**** Data rows

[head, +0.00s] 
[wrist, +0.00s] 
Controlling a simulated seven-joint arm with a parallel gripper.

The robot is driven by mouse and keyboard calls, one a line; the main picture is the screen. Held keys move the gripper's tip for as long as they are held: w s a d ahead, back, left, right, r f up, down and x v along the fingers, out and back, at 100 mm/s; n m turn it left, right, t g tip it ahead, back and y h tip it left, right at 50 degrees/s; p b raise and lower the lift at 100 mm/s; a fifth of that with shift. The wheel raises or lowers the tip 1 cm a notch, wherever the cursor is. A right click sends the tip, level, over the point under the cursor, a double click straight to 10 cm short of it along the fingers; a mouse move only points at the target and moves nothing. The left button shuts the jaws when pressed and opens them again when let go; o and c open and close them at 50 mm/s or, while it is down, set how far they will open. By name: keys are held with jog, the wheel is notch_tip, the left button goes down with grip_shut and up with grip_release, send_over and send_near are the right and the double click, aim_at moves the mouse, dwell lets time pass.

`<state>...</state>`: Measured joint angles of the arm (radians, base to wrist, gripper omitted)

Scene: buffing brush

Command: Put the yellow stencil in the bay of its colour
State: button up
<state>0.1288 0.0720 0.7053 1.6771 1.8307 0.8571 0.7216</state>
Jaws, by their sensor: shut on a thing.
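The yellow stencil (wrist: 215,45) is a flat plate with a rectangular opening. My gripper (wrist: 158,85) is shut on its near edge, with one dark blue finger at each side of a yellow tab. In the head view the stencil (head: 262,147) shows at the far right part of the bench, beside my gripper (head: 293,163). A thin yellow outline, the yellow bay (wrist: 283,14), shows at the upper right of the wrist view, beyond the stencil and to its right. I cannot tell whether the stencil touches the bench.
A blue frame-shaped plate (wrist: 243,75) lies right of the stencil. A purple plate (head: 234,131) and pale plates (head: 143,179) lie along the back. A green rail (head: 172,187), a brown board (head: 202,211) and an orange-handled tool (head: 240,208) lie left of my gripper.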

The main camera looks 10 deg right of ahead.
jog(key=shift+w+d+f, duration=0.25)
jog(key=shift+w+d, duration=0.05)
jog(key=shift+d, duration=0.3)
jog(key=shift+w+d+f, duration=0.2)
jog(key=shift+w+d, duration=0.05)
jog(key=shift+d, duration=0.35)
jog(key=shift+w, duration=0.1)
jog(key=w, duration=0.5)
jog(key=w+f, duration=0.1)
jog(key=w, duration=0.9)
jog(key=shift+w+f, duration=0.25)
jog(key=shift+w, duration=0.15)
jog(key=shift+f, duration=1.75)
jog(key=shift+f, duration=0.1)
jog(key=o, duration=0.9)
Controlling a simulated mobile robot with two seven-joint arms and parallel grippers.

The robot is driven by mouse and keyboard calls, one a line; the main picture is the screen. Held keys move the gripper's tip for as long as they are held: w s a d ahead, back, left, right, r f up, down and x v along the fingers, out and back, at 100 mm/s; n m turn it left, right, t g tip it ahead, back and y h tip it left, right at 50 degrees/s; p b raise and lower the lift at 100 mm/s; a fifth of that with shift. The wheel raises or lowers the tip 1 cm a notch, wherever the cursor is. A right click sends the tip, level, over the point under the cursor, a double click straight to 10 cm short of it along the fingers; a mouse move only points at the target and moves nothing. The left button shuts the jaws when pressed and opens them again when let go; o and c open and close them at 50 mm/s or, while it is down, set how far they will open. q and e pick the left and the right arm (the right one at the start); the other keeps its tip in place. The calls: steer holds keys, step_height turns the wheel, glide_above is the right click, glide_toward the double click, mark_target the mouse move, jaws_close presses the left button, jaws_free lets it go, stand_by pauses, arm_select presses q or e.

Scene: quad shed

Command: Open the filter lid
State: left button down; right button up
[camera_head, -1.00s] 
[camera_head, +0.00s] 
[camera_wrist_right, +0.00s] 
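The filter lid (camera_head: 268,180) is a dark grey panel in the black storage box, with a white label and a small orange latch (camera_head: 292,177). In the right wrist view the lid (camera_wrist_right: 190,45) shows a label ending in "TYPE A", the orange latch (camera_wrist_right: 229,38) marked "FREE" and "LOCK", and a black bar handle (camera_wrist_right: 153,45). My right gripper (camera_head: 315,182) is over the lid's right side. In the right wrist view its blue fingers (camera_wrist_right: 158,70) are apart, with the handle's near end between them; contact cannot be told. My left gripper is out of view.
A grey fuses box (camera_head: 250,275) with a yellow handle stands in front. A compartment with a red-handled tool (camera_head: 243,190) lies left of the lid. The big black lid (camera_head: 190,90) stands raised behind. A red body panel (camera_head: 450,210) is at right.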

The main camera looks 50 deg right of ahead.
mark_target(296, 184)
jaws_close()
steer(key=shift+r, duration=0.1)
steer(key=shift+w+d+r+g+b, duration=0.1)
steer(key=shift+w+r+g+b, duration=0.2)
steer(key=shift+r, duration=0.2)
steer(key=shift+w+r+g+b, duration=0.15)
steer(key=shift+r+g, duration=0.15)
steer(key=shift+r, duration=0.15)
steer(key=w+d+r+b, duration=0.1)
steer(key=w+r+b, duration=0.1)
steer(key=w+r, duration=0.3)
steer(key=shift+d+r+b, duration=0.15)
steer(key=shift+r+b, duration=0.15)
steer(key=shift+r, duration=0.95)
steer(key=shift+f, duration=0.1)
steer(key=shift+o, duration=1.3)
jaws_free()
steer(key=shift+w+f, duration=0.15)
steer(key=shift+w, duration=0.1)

********

Extract exactly and only the span of lines that begins at the line containing "State: button up" and ends at the line containing "<state>0.1288 0.0720 0.7053".

State: button up
<state>0.1288 0.0720 0.7053 1.6771 1.8307 0.8571 0.7216</state>

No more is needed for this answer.